Presented in collaboration with The Claremont Colleges’ Intercollegiate Department of Asian American Studies.
Elana Mann: Instruments of Accountability
Saturday, December 8, 2:30–4 p.m.
Broad Performance Space, Broad Center
In conjunction with the exhibition, Pitzer College Art Galleries will publish a songbook of scores/compositions/chants/songs specifically created for Elana Mann’s sculptural instruments. The publication will include compositions by Pauline Oliveros, Dana Reason, Sharon Chohi Kim and Micaela Tobin, and Douglas Kearney, among others. The songbook will include a jointly written essay by artist, activist and scholar Gregory Sholette and curator and critic Olga Kopenkina.

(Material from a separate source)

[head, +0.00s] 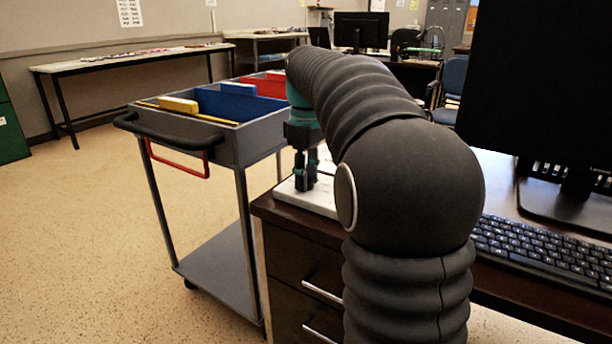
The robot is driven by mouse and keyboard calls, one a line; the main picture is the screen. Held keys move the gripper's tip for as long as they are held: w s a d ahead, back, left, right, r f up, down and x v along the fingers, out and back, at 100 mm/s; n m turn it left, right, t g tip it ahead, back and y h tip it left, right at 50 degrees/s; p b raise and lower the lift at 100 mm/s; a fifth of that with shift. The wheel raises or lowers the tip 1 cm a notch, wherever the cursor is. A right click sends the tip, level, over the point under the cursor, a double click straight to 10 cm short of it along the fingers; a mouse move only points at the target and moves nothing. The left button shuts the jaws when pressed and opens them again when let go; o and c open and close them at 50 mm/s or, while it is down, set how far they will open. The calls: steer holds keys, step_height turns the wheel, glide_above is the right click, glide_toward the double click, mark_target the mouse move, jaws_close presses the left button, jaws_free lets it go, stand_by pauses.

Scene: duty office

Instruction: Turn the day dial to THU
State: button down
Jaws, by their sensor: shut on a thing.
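My gripper (306,180) points down over a white panel (318,202) at the left corner of the dark desk. Its fingers are shut on the day dial at the panel's surface. The dial itself is almost wholly hidden by the fingers. My arm covers the right part of the panel. The day letters and the dial's pointer are too small or hidden to read.
A grey cart (228,150) with blue and red dividers stands just left of the desk (286,226). A keyboard (545,250) and a black monitor (545,85) stand at the right. Open floor lies at the left.

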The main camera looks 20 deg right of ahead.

An interview with Elana Mann by Pitzer College Art Galleries’ Director and Curator Ciara Ennis will also be included. The songbook will be designed by Colleen Corcoran, a designer who focuses on projects that examine the use of design as a tool for education and positive change. The form and design of the songbook will draw from the aesthetics of zines, street newspapers and Athanasius Kircher’s many publications.
The exhibition and programming are generously supported in part by the Pasadena Art Alliance and the Frederick J. Salathé Fund for Music and the Cultural Arts/Campus Life Committee, Pitzer College.
MANIFESTO: A Moderate Proposal Symposium
Friday, March 23, 9 a.m.-4:30 p.m.
Benson Auditorium, Pitzer College
MANIFESTO: A Moderate Proposal is an exhibition of the ideas, wishes, and demands of scores of citizens with something to say and a need to be heard. It is our current climate of discord that created MANIFESTO: A Moderate Proposal. It was conceived to give citizens a soapbox and to amplify their voices. These voices are many, and these voices belong to people from various walks of life. In our current climate of discord, it is essential that we reexamine just who we are and what we stand for. MANIFESTO: A Moderate Proposal has joined the conversation as have the voices in this symposium.
This Symposium is free and open to the public.